-- START OF EXTRACTED DATA --

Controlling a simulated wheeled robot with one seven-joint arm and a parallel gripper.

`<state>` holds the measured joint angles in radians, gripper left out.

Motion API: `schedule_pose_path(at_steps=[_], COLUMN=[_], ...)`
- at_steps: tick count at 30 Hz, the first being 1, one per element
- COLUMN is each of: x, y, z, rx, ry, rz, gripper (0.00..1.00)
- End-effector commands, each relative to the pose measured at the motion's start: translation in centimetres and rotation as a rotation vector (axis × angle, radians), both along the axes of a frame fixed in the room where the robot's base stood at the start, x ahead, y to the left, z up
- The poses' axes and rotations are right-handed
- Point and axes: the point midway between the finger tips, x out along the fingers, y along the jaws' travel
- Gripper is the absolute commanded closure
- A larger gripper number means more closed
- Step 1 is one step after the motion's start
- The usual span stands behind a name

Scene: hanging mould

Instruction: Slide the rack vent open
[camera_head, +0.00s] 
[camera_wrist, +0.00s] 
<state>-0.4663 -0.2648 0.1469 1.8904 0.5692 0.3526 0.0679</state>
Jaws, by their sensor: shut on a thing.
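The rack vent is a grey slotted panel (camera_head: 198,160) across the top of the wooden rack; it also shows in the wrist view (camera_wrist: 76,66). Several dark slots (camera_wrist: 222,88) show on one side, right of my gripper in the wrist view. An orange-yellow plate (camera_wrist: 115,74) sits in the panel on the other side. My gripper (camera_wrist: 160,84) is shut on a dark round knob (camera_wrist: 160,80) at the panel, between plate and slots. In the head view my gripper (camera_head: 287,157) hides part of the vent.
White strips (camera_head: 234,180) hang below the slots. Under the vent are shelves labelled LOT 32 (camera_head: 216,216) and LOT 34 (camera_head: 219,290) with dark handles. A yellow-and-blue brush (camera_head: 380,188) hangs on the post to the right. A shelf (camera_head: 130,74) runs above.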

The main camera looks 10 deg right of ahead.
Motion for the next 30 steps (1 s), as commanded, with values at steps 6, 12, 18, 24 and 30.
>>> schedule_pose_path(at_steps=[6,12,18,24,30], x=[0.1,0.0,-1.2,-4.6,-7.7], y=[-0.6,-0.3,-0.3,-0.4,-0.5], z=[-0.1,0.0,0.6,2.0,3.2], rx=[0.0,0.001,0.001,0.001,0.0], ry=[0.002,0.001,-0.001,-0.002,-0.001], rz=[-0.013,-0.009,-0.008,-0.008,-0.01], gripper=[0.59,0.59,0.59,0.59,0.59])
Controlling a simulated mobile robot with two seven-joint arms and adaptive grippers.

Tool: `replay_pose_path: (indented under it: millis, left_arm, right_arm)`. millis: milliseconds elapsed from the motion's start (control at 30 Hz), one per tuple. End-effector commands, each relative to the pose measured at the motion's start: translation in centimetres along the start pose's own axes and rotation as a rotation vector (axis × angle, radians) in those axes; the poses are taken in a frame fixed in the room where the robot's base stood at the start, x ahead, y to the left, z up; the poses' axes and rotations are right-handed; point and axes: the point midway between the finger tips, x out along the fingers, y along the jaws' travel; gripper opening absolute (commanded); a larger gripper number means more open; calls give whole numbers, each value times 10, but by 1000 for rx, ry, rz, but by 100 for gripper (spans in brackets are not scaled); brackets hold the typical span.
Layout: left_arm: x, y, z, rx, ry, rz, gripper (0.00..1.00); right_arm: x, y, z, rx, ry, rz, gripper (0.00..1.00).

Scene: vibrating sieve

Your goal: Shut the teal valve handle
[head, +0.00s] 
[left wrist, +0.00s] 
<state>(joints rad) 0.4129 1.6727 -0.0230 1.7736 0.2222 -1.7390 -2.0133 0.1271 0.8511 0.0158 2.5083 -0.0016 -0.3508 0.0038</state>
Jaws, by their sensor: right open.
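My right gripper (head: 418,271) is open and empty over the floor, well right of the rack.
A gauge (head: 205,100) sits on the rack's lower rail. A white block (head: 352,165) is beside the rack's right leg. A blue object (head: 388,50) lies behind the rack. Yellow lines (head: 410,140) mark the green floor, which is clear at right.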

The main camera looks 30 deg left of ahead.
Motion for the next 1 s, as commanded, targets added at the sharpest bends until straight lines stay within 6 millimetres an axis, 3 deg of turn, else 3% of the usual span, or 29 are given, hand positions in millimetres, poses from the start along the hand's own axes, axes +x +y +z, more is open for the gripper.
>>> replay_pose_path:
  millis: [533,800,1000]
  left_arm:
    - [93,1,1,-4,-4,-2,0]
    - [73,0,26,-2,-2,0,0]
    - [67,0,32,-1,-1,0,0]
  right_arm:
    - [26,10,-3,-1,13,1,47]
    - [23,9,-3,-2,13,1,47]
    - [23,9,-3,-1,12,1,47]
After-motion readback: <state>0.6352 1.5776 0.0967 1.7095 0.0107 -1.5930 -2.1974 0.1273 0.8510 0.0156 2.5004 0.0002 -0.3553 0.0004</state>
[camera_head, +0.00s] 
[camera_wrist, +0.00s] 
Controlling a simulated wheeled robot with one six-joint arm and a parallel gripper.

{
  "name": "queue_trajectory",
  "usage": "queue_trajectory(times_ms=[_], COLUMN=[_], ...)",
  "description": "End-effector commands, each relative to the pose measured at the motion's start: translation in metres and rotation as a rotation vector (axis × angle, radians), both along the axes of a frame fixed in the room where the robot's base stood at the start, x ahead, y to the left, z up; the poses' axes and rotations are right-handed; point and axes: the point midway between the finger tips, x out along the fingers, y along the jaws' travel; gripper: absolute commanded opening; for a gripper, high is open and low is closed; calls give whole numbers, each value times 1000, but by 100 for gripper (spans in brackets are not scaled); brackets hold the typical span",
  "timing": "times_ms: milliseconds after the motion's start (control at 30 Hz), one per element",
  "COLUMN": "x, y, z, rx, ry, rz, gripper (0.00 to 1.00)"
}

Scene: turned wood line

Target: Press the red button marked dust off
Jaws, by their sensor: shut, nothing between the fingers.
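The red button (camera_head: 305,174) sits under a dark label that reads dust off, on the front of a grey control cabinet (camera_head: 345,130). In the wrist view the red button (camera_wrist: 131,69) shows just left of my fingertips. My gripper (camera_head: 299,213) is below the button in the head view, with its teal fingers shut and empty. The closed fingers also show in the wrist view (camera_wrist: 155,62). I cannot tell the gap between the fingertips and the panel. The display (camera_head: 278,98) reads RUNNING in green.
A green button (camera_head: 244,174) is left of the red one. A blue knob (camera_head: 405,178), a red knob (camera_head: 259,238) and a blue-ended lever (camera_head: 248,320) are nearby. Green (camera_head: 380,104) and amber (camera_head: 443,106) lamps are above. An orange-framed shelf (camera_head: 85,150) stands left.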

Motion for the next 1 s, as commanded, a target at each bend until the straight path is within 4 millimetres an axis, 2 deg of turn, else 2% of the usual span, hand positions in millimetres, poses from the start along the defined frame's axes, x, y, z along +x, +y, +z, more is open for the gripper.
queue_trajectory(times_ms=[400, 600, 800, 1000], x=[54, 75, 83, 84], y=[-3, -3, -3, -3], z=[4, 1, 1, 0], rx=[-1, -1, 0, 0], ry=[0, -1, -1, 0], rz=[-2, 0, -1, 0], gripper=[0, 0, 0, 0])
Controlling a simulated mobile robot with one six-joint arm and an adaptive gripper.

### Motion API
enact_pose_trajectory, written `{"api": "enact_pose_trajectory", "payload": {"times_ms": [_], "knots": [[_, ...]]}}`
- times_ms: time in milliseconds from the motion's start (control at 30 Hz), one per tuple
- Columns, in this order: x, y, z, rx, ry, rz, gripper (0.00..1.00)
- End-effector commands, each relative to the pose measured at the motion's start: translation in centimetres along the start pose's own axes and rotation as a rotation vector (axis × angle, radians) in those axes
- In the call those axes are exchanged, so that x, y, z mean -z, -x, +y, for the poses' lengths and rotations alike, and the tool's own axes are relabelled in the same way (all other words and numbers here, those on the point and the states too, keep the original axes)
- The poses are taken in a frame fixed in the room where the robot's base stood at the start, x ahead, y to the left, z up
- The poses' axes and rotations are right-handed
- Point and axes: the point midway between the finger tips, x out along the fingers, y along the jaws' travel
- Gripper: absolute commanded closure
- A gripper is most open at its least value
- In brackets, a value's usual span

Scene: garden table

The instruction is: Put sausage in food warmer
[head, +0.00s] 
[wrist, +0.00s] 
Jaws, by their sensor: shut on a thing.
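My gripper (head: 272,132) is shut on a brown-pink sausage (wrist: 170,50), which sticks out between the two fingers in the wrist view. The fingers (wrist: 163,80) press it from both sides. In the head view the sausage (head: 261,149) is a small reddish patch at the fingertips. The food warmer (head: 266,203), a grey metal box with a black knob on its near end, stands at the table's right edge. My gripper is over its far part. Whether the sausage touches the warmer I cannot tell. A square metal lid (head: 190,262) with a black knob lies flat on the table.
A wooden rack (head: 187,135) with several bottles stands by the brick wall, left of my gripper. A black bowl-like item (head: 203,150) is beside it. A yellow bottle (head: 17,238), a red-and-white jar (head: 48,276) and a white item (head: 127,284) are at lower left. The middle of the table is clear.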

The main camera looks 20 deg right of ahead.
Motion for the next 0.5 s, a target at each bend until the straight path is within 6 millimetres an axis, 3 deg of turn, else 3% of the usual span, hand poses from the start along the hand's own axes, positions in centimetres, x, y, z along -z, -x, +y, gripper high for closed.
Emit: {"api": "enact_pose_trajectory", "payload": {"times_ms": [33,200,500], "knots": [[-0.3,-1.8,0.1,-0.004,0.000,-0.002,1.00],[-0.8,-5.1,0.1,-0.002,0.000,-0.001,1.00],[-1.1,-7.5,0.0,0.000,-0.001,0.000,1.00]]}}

-- END OF EXTRACTED DATA --

_PROBLEM REQUIREMENTS:_
Exactly as written, quote the lines from the one that has "- A gripper is most open at its least value" down to the one that has "The main camera looks 20 deg right of ahead.", and include both.

_RESPONSE BELOW:_
- A gripper is most open at its least value
- In brackets, a value's usual span

Scene: garden table

The instruction is: Put sausage in food warmer
[head, +0.00s] 
[wrist, +0.00s] 
Jaws, by their sensor: shut on a thing.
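My gripper (head: 272,132) is shut on a brown-pink sausage (wrist: 170,50), which sticks out between the two fingers in the wrist view. The fingers (wrist: 163,80) press it from both sides. In the head view the sausage (head: 261,149) is a small reddish patch at the fingertips. The food warmer (head: 266,203), a grey metal box with a black knob on its near end, stands at the table's right edge. My gripper is over its far part. Whether the sausage touches the warmer I cannot tell. A square metal lid (head: 190,262) with a black knob lies flat on the table.
A wooden rack (head: 187,135) with several bottles stands by the brick wall, left of my gripper. A black bowl-like item (head: 203,150) is beside it. A yellow bottle (head: 17,238), a red-and-white jar (head: 48,276) and a white item (head: 127,284) are at lower left. The middle of the table is clear.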

The main camera looks 20 deg right of ahead.

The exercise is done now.